Huit heures, 5 000 km, et une paire d’oreilles bouchées plus tard, nous arrivons à choper un taxi (noir et pas jaune à mon grand désespoir) au JFK. Il nous dépose devant l’hôtel Edison, un édifice au décor suranné sur la 47e rue. Je suis épuisée, avec 20 heures d’avion dans les pattes et des heures d’aéroport; le temps d’une toilette bien méritée, nous nous aventurons dans la ville pour trouver un vendeur de hot dogs, et un pub pour quelques pintes de bière.

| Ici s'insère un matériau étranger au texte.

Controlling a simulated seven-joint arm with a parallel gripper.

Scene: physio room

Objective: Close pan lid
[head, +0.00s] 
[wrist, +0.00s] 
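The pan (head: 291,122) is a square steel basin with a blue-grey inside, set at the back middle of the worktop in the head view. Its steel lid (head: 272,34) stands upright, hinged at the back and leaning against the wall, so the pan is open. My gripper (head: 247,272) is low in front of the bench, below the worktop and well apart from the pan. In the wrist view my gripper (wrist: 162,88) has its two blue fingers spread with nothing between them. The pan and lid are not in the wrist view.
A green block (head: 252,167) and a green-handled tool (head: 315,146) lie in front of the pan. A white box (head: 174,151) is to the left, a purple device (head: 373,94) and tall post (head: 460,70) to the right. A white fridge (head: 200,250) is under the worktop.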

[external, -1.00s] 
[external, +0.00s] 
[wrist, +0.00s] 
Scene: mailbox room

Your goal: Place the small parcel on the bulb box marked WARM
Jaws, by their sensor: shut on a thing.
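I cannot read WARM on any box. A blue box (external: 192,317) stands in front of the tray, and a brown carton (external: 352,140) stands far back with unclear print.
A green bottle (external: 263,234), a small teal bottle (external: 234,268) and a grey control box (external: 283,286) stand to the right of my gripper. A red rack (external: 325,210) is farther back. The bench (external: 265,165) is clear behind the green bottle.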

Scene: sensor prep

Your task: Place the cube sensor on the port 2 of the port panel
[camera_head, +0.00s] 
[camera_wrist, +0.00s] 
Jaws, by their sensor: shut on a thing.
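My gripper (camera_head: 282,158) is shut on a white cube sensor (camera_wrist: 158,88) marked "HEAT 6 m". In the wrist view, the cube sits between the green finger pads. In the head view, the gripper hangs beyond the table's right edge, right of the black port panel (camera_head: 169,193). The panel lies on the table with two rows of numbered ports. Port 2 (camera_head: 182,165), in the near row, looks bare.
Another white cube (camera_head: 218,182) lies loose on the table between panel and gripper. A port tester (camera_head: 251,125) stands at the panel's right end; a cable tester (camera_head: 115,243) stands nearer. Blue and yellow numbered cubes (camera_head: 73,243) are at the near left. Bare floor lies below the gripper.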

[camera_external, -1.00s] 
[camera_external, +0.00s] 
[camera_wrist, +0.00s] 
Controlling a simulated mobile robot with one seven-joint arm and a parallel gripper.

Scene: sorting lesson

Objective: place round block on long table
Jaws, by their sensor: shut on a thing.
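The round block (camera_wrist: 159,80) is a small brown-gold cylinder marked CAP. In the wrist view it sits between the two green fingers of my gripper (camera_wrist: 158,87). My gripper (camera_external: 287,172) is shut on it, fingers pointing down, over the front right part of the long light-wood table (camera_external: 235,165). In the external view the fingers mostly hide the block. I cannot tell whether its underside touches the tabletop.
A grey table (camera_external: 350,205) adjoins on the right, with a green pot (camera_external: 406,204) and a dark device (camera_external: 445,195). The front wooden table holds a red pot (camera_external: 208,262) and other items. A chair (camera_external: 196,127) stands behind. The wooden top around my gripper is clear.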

‘Tôt’ le lendemain, nous allons en repérage, marchant de Time Square où nous petit-déjeunons, jusqu’à l’entrée sud-ouest de Central Park, nous arrêtant crevées pour manger des hot dogs (encore) et avaler des sodas, puis traversant le parc jusqu’au Metropolitan museum, qui donne sur la très célèbre 5e avenue… L’ensemble de la balade se révèle agréable, Time Square n’est pas carré!!! Mais très lumineux (comme à la télé!) et le monde qui y grouille est intéressant, bariolé, bruyant, je donne immédiatement un nouveau sens à l’expression ‘liesse populaire’. Les marches immenses où Alicia Keys et Jay Z ont tourné leur clip ‘Empire state of mind’ trônent face à la boule géante qui tombe à minuit lors du réveillon du nouvel an. Punaise, d’entrée de jeu, j’ai l’impression de déambuler dans un long métrage… Si Matt Bomer déboulait au coin de la rue, ça ne m’étonnerait pas plus que ça! Je me surprends à calculer la probabilité de tomber sur une équipe de tournage. Nos premiers contacts avec les New-Yorkais se révèlent amusants, ils sont adorables, nous mêlent à leur conversations, nous prennent à témoin, donnent de doux noms à tout le monde, ainsi je suis passée de Darling à Lovely en moins d’une heure, ça fait tellement de bien de se sentir accueillie, ça change de certains pays que je ne nommerai pas…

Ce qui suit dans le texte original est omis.